Le Wildschooling

Plus qu’une pédagogie, le Wildschooling est une philosophie de vie, qui permet à l’enfant de grandir en suivant ses besoins naturels, et en lui mettant à disposition au quotidien, de quoi encourager sa créativité, sa curiosité, et de quoi laisser la joie naturelle de l’enfance s’épanouir.

Le mouvement officiel a été initié par Nicolette Sowder et son mari. Ne trouvant aucune satisfaction dans les pédagogies déjà connues, ils ont décidé de créer leur propre « mouvement », qui compte aujourd’hui environ 30 000 membres déclarés à travers le monde.
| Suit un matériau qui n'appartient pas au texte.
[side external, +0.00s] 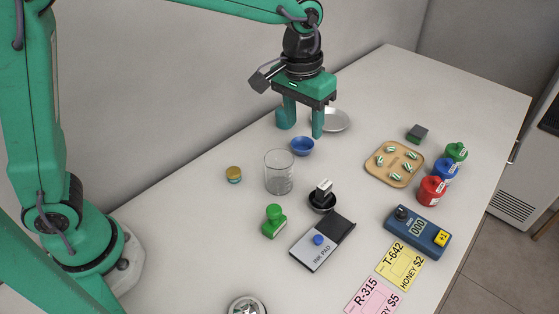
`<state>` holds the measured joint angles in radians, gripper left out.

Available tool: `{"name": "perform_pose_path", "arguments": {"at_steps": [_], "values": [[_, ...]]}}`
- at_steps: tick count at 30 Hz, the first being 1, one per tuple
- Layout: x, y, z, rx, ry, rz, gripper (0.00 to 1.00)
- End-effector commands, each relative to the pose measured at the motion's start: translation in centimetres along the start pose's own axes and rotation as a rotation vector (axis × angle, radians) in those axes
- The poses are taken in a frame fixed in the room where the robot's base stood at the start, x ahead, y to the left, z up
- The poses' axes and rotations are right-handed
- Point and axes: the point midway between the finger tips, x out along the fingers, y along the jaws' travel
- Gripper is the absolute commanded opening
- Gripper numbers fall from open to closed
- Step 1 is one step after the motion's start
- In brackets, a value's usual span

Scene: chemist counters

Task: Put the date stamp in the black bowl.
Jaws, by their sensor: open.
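The black bowl (321,206) stands on the counter near the middle of the view. A small black stamp with a white part, which looks like the date stamp (323,188), sits in the bowl and sticks up above its rim. My gripper (302,129) is open, pointing down, with its green fingers apart and nothing between them. It is toward the back of the counter, apart from the stamp, near the small blue bowl. The stamp's lower end is hidden inside the black bowl.
A glass beaker (279,173) and the blue bowl (302,146) stand between gripper and black bowl. A green stamp (274,221) and an ink pad (321,245) are in front. A wooden tray (371,172), bottles (432,190) and a blue counter device (418,230) stand right.

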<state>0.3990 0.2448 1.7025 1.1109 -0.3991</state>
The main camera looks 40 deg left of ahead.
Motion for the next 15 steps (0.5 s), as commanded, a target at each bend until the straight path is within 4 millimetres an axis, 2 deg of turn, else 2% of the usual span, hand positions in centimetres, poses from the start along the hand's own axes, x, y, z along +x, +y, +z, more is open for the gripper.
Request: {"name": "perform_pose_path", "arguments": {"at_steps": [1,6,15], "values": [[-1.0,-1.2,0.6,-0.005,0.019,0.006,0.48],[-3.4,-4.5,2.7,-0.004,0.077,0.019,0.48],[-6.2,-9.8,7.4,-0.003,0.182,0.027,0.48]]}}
Il y en a sans doute bien plus, entre ceux qui le pratiquent sans savoir qu’un nom a été donné à ce mode de vie (comme nous, qui ignorions ce mouvement il y a quelques semaines encore), et tous ceux qui, en adéquation totale avec la philosophie du wild, n’utilisent pas internet et les réseaux sociaux.

L’essence de cette philosophie repose sur le lien fondamental de l’humain avec la Nature, un lien inné et inexorable, qui plonge au plus profond de nous, et permet de faire remonter des instincts « sauvages » et primitifs – dans le bon sens des termes, par exemple de savoir pêcher, cueillir, en respectant la Nature, ou bien savoir se construire un abri, etc. Bien sûr, de par cette insistance sur le lien avec la Nature, le Wildschooling emprunte beaucoup à des mouvements ou pédagogies plus connus – le Forest School, les pédagogies Steiner-Waldorf, Reggio, Mason, pour ne citer que les plus populaires. Le Wildschooling repose également sur le respect et l’utilisation de coutumes et traditions, parfois séculaires, de tribus ou peuplades anciennes ; et, surtout, sur la communication avec la Nature elle-même, et ses divers éléments. C’est un mode de vie simple, qui peut être adopté par tous, et à tous moments.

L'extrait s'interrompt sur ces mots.